▶ TASK DETAILS
Determine the count of lines holding the string "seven". Return only the number.

Robot episode rows:

_ _ _ _ _ _ _

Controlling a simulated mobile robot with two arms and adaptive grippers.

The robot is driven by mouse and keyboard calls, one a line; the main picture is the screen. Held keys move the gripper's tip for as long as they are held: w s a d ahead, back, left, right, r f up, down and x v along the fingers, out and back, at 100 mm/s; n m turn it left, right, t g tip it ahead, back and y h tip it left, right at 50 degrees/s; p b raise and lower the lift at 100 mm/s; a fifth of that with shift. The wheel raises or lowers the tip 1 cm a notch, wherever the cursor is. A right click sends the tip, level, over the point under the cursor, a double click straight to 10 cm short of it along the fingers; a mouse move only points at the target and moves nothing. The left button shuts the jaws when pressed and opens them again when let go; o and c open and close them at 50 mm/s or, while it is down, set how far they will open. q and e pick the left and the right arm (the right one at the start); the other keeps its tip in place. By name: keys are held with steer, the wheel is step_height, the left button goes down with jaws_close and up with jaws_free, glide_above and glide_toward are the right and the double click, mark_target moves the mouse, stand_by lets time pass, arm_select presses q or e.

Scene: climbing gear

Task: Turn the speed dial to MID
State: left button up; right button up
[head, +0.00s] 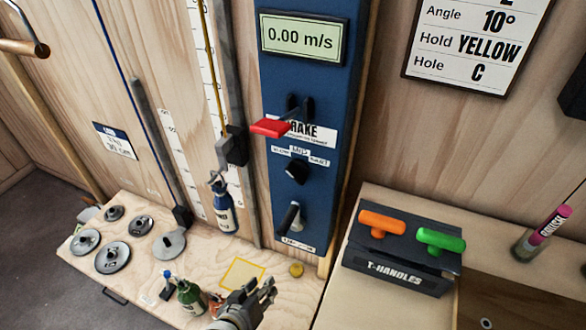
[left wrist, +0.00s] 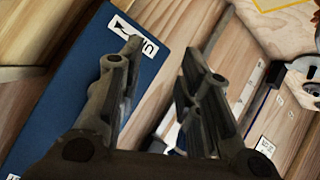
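The speed dial (head: 297,172) is a small black knob on the tall blue panel (head: 285,85). White labels (head: 300,152) sit just above it; the middle one appears to read MID. I cannot tell where the knob points. My left gripper (head: 262,290) is low in the head view, over the wooden bench and below and left of the dial, apart from it. In the left wrist view the two fingers (left wrist: 162,60) stand apart with nothing between them. The blue panel (left wrist: 75,80) shows there on the left; the dial is not visible. My right gripper is out of view.
A red brake lever (head: 270,127) juts out above the dial, and a dark handle (head: 289,218) is below it. The display (head: 302,38) reads 0.00 m/s. Weight discs (head: 112,257) and bottles (head: 190,297) stand on the bench. A T-handle box (head: 400,270) is at right.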

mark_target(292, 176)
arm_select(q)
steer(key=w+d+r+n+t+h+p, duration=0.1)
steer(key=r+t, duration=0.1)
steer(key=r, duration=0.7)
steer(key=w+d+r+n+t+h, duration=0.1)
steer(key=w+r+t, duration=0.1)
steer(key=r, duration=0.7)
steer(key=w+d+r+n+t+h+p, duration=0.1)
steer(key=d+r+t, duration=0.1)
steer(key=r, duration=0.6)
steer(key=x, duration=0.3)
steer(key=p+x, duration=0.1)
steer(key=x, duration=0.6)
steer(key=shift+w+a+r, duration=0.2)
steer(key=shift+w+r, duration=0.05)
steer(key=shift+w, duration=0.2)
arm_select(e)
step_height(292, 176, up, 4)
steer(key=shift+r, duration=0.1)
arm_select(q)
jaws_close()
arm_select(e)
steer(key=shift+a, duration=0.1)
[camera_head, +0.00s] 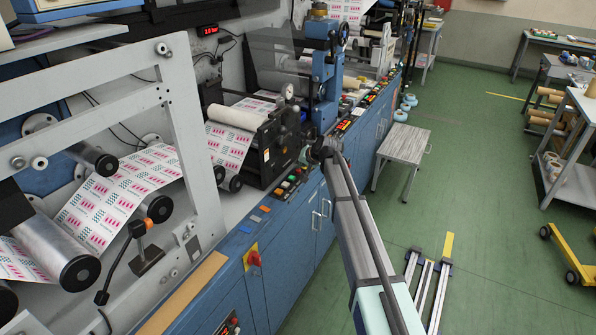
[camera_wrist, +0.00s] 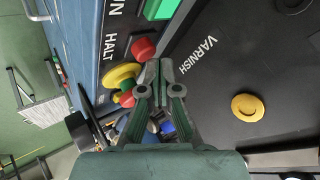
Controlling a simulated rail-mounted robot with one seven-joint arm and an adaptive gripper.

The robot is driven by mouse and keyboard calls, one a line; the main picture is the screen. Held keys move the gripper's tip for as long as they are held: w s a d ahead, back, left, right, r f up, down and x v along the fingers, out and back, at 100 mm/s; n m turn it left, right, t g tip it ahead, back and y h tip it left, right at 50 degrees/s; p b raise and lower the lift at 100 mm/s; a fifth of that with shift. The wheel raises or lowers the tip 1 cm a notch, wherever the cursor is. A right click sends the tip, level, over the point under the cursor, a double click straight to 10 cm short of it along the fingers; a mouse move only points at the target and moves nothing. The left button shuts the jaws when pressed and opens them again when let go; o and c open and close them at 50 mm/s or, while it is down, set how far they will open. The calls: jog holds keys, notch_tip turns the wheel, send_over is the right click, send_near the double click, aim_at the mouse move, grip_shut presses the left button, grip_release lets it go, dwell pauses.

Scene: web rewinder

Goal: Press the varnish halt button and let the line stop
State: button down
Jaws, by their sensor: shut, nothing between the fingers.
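In the wrist view a red button (camera_wrist: 143,48) sits beside the word HALT on a dark control strip. The word VARNISH (camera_wrist: 197,60) is printed on the black panel to its right. My gripper (camera_wrist: 160,70) is shut and empty. Its fingertips appear right beside the red button; I cannot tell whether they touch it. A green button (camera_wrist: 160,9) lies farther along the same strip, by a partly cut-off label ending in UN. In the head view my gripper (camera_head: 312,155) is at the machine's front edge, and my arm hides part of the controls there.
In the wrist view a yellow mushroom-shaped control (camera_wrist: 120,75) and smaller red and green buttons lie left of my fingers. A yellow round piece (camera_wrist: 248,107) is on the black panel. In the head view a small grey bench (camera_head: 405,142) stands on the open green floor.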

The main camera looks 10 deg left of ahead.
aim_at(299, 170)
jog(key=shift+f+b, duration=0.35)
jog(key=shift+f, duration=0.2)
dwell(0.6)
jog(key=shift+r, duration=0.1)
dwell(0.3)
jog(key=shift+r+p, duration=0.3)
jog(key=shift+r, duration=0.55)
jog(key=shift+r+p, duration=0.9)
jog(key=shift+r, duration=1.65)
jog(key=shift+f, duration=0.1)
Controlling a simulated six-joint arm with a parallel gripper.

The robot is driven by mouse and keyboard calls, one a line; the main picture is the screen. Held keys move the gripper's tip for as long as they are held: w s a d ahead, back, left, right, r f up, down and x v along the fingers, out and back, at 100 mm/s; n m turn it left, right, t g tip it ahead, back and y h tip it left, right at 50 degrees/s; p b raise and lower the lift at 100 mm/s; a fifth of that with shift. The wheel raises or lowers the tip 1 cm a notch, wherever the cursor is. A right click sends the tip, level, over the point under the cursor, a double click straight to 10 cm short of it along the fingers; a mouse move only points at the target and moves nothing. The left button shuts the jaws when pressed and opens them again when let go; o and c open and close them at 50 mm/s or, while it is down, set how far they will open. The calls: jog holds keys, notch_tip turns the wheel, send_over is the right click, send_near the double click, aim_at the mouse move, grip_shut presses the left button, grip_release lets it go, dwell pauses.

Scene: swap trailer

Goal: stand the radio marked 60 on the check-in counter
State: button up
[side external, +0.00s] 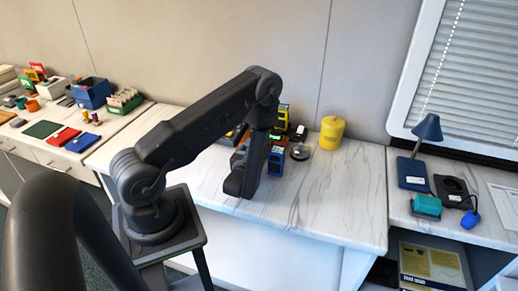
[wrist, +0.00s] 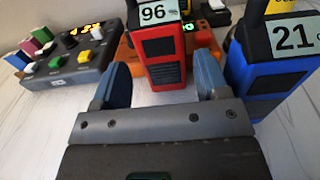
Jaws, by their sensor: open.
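My gripper (wrist: 162,78) is open, its two blue-grey fingertips on either side of the lower part of a red radio (wrist: 163,50) marked 96; I cannot tell whether they touch it. A blue radio (wrist: 266,80) marked 21 stands upright just right of the right finger. In the side view the blue radio (side external: 276,161) is right of my gripper (side external: 240,180), which is low over the middle table. A yellow radio (side external: 282,118) stands behind, its number unreadable. No label 60 is readable in either view. I cannot tell which surface is the check-in counter.
An orange unit (wrist: 200,40) with a green display sits behind the red radio. A dark button box (wrist: 65,68) is at left. A yellow canister (side external: 331,132) and a desk lamp (side external: 428,128) stand to the right. The middle table's front right (side external: 340,205) is clear.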

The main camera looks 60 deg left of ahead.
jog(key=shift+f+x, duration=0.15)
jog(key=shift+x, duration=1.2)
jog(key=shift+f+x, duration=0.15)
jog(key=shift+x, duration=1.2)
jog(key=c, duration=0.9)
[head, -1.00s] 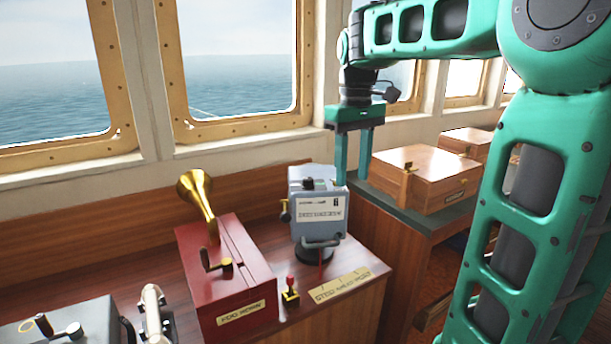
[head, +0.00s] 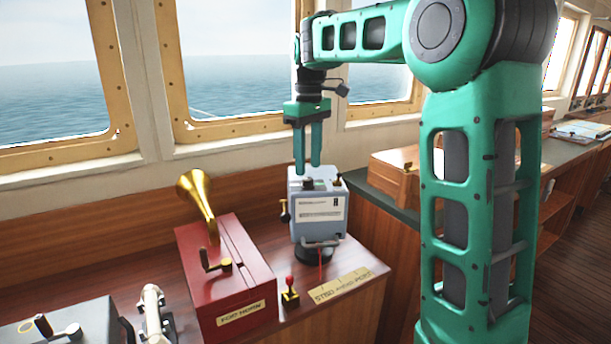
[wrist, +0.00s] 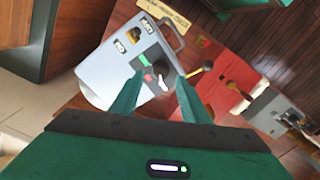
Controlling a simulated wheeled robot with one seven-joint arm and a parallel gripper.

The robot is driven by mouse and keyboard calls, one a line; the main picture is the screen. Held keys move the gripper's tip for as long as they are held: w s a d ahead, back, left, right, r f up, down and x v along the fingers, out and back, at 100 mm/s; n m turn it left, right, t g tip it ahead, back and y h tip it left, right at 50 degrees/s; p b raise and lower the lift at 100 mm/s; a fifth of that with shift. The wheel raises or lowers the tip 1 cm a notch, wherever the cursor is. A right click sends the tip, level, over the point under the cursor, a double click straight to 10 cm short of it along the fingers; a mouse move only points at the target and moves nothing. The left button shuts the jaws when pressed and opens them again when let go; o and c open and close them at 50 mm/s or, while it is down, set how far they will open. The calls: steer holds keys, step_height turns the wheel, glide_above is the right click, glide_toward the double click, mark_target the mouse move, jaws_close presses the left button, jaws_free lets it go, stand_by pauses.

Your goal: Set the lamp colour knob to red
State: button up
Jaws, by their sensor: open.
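The lamp (head: 320,212) is a blue-grey box on a dark round base, standing on the wooden console; it also shows in the wrist view (wrist: 108,75). On its top is a dark colour knob (wrist: 162,73), with a red spot and a pale spot beside it. Which colour the knob points to is too small to tell. My gripper (head: 308,170) points down just above the lamp's top, its two fingers apart and empty. In the wrist view the fingertips (wrist: 158,82) lie on either side of the knob area; I cannot tell whether they touch anything.
A red fog horn box (head: 225,270) with a brass horn and crank stands left of the lamp. A small red-topped lever (head: 290,290) and a lettered plate (head: 343,284) lie in front. A wooden box (head: 393,170) sits behind right. Windows line the back.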

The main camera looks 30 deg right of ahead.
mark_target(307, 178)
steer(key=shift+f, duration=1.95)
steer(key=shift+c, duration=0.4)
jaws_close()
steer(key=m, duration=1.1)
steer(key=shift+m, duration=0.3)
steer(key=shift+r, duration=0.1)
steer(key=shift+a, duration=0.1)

_ _ _ _ _ _ _

▶ OUTPUT BELOW
2